Fourteen years later, in an upper-level US urban history undergraduate course (my last history class before grad school) at the University of Pittsburgh, one of my required readings was J. Anthony Lukas‘ Common Ground (1985), his Pulitzer Prize-winning book on busing and school desegregation in Boston. There were so many powerful parts of Lukas’ book that piqued my interest. His coverage of parents from all sides of the busing controversy. The sense that school desegregation was a bit of a Pyrrhic victory legally, but not so much culturally, because of the “hearts and minds” issues around race. What struck me, though, was the limited perspective Lukas provided on kids who had to ride these buses between Black, White, and Puerto Rican neighborhoods to get to these schools throughout Boston.

Front cover of Common Ground (1985) by J. Anthony Lukas, September 3, 2014. (http://goodreads.com).

Front cover of Common Ground (1985) by J. Anthony Lukas, September 3, 2014. (http://goodreads.com).

I imagined what it would’ve been like to bus in Boston during my K-2 years. I had it hard enough as a child of abuse and divorce, with a move to an uncertain future, and with at least one teacher who saw me as little more than human garbage.
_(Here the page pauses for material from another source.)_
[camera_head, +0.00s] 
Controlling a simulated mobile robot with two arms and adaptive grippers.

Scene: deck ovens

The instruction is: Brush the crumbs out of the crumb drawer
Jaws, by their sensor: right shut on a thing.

Add screaming and spit-flying from White parents raging over school desegregation? I really could’ve been written off, never having a chance to become a good student, and more importantly, a lifelong learner. Maybe the only lesson I would’ve learned from busing was that Whites against busing have serious high-blood pressure issues. Or, more realistically, that White parents didn’t want me to become friends with their kids.

Either way, Lukas helped me realize, maybe for the first time, how twisted and evil American society would have to be to expose kids to blatant racism and not-so-blatant economic inequalities as demonstrated through busing.